▶ INPUT
┌──
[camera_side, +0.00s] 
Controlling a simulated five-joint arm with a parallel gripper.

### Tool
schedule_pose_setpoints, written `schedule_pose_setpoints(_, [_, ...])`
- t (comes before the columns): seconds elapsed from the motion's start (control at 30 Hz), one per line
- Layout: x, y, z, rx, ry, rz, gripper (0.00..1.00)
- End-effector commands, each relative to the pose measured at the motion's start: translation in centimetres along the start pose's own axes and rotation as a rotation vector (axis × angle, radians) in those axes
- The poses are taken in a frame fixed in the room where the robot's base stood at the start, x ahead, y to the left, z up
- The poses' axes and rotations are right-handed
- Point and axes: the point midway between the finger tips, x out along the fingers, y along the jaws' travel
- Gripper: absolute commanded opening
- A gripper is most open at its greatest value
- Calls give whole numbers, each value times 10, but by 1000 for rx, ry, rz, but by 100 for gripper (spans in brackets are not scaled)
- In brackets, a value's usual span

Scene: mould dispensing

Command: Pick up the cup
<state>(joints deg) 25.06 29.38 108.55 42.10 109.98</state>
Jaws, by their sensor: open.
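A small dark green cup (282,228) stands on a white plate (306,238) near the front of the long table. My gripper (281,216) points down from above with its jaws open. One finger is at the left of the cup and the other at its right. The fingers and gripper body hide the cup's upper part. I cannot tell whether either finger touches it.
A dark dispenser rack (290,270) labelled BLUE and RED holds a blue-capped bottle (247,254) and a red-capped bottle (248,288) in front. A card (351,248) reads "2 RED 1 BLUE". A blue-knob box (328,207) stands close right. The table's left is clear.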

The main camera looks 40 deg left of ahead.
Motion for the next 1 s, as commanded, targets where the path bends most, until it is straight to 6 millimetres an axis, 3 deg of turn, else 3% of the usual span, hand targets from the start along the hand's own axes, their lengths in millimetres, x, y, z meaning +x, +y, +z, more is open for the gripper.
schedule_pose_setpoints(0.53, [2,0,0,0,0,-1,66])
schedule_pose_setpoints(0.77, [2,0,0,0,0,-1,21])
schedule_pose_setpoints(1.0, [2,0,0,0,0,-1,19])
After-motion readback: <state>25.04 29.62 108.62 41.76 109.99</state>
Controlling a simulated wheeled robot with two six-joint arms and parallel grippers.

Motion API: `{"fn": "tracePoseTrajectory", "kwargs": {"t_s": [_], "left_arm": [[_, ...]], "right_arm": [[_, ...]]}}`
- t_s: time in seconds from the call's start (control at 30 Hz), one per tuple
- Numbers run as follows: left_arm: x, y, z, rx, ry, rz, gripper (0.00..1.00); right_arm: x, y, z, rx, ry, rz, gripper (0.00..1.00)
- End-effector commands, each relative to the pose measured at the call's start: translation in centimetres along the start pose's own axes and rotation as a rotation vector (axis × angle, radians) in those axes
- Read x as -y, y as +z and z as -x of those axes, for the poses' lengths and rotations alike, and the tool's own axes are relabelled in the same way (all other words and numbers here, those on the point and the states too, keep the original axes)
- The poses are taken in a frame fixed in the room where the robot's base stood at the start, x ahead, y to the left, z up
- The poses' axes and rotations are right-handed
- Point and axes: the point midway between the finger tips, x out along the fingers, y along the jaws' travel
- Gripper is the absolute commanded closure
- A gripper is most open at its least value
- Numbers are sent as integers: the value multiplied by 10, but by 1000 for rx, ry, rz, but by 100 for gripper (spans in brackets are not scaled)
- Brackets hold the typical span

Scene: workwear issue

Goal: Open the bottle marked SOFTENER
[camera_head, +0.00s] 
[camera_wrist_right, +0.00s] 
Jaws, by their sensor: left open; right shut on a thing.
└──
▶ REQUIRED TASK
Every line above that contains the word "value" should be reported.

▶ FINAL RESULT
- A gripper is most open at its greatest value
- Calls give whole numbers, each value times 10, but by 1000 for rx, ry, rz, but by 100 for gripper (spans in brackets are not scaled)
- In brackets, a value's usual span
- A gripper is most open at its least value
- Numbers are sent as integers: the value multiplied by 10, but by 1000 for rx, ry, rz, but by 100 for gripper (spans in brackets are not scaled)

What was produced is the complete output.